The Strategy Engine adds rule-based automation on top of the keeper system. Institutions define strategies via the Strategy Canvas with:
  • Indicators — named variables evaluated each tick (e.g., morpho_apy, free_assets)
  • Rules — boolean logic trees (EXPR, AND, OR, NOT, VOTE) that determine when to act
  • Action config — what to do when rules trigger (deposit size, target hook, slippage limits)
  • Conviction config — how many consecutive ticks must pass before dispatching an intent
Strategies evaluate on configurable tick intervals and dispatch DeFiX intents to the OMS when conditions are met.

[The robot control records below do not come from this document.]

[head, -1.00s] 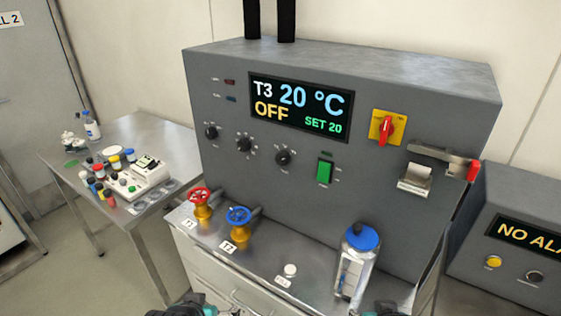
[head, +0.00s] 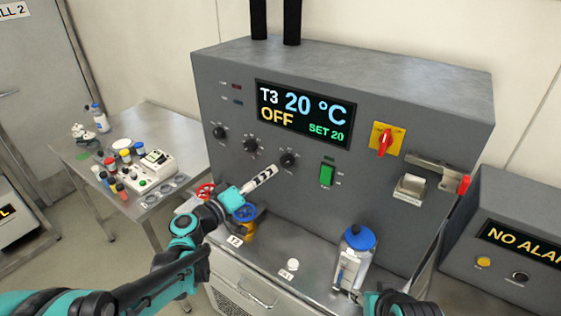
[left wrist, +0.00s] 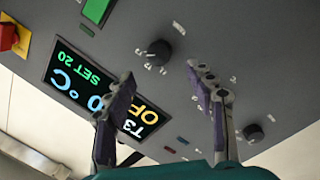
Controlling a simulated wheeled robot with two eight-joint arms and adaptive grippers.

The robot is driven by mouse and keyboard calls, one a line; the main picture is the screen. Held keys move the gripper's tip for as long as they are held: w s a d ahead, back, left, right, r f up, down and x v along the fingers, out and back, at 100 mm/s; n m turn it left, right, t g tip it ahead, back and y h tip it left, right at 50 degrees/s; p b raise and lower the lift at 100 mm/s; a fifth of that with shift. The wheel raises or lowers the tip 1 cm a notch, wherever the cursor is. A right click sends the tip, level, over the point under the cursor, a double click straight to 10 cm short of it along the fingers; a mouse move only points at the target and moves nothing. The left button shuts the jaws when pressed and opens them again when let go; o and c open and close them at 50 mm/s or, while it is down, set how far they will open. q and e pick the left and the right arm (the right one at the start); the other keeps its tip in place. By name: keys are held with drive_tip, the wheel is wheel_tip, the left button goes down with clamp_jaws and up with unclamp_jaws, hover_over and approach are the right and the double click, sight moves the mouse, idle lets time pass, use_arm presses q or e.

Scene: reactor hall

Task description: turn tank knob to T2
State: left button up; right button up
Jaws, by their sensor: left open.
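The grey panel has three black knobs: a left one (head: 219,132), a middle one (head: 250,145) and a right one (head: 288,159). The display (head: 303,112) reads T3, 20 °C, OFF, SET 20. My left gripper (head: 265,176) is raised in front of the panel, below the middle and right knobs. In the left wrist view its fingers (left wrist: 160,105) are spread and empty; the right knob (left wrist: 159,51) and left knob (left wrist: 252,132) show, the middle one seems hidden. My right gripper is only partly visible at the bottom edge.
Red (head: 205,192) and blue (head: 245,211) valve wheels stand below my left gripper. A blue-capped bottle (head: 356,255) stands on the bench to the right. The panel also carries a green switch (head: 326,174) and a red-yellow rotary switch (head: 386,139). A side table (head: 140,122) is at left.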

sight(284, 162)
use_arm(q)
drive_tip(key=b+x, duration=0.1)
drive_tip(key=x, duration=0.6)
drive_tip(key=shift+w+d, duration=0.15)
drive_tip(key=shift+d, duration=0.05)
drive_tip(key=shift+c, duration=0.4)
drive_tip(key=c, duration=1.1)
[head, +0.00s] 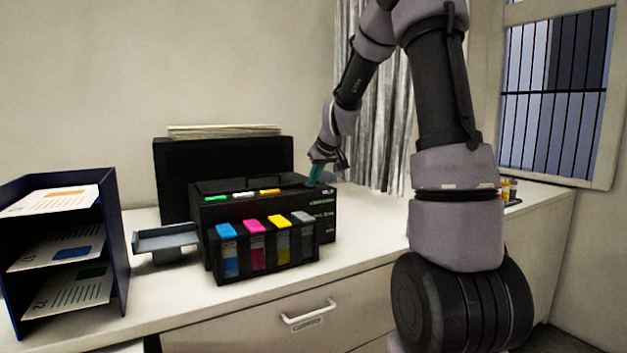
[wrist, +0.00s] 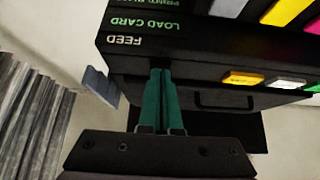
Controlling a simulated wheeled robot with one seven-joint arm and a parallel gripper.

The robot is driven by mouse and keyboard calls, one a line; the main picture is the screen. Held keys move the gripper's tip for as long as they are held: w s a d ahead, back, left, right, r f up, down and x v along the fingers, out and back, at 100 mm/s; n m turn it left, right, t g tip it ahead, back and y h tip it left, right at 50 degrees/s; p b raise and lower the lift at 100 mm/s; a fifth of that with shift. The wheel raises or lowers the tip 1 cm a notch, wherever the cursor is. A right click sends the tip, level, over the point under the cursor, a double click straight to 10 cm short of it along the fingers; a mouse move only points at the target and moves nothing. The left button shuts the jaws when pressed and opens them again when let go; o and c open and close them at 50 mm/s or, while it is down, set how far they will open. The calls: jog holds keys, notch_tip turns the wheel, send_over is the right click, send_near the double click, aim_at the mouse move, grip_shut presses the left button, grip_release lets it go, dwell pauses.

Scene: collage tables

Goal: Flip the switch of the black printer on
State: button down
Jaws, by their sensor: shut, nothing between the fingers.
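The black printer (head: 262,222) stands on the white counter, with several coloured ink tanks at its front and coloured buttons along its top front edge. It also fills the upper part of the wrist view (wrist: 140,75), where the lettering "FEED" and "LOAD CARD" shows upside down. My gripper (head: 314,181) is at the printer's top right corner, its teal fingers pointing down. In the wrist view the fingers (wrist: 161,72) are shut together with nothing between them, close to the printer's edge by the "FEED" label. I cannot tell if they touch it. The switch cannot be made out clearly.
A dark blue paper rack (head: 122,235) with printed sheets stands at the left. A grey tray (head: 165,240) sits beside the printer. A drawer handle (head: 308,313) is on the counter front. Counter space right of the printer is partly hidden by my arm.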

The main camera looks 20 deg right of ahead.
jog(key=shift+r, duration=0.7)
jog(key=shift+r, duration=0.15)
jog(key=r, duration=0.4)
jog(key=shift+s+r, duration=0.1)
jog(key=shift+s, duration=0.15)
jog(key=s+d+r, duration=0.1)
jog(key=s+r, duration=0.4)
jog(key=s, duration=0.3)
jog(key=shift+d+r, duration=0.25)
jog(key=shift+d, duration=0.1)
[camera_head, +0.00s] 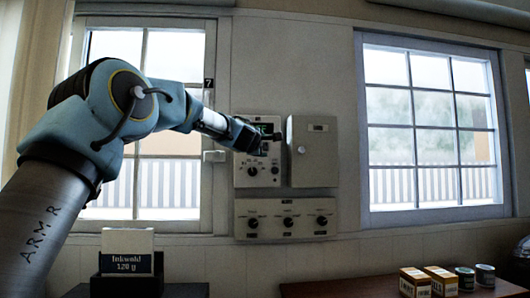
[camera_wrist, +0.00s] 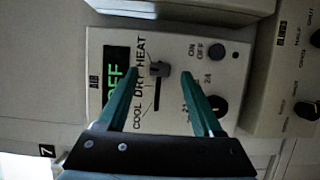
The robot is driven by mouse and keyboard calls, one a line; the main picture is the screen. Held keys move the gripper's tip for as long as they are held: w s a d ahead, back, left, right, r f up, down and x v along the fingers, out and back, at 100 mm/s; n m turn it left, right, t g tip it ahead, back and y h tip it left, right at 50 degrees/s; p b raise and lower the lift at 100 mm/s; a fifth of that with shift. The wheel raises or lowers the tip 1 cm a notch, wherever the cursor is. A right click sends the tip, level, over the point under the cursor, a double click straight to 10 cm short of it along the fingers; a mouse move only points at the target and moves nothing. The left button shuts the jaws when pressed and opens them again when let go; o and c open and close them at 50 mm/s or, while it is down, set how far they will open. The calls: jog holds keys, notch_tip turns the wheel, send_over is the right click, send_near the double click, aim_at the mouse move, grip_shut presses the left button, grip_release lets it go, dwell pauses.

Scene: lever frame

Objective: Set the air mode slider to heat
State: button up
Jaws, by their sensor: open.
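The air control panel (camera_head: 243,176) is a pale box on the wall; it also shows, turned sideways, in the wrist view (camera_wrist: 105,42). Its dark air mode slider knob (camera_wrist: 160,69) sits in a narrow slot beside the printed words COOL, DRY and HEAT. The knob is toward the HEAT end, level with the space between DRY and HEAT, and bare slot shows on the COOL side. My gripper (camera_wrist: 160,73) is open, with one green finger on either side of the knob; contact cannot be told. In the head view my gripper (camera_head: 258,137) covers the slider.
A green display (camera_wrist: 116,75) reading OFF, partly covered, an ON/OFF button (camera_wrist: 217,52) and a dial (camera_wrist: 217,104) share the panel. A closed grey box (camera_head: 313,150) stands close right. A lower panel (camera_head: 285,218) has several knobs. Windows flank the panels.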

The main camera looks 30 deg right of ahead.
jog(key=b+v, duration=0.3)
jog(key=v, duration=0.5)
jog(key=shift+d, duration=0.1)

DeFiX v0.1 Intent Protocol

DeFiX is the standardized intent interface between the Strategy Engine and the OMS (Order Management System). An intent represents a desired vault operation: 
Strategy triggers → Intent submitted to OMS → OMS validates merkle proof → OMS executes onchain
Intent lifecycle:
StatusDescription
ProcessingQueued or being executed
CompletedSuccessfully executed onchain
FailedExecution failed (error details attached)
CancelledCancelled before execution
The OMS handles nonce management, gas estimation, transaction broadcasting, and merkle proof validation. Failed intents include error messages and may be retried by the Strategy Engine depending on the failure type.

The Prepare Pattern

All onchain operations in SuperVaults follow a consistent two-phase flow:
  1. Prepare — Call a prepare-* endpoint on Erebor. It returns raw EVM calldata ({ to, data, value }).
  2. Sign — Pass the calldata to your wallet for signature and broadcast.
  3. Confirm (where applicable) — Notify Erebor of the transaction hash for indexing.
This pattern keeps private keys off the server. Erebor constructs the correct calldata; your wallet controls signing authority. Used for: vault creation, yield source management, user management, merkle root proposals, emergency pause/unpause.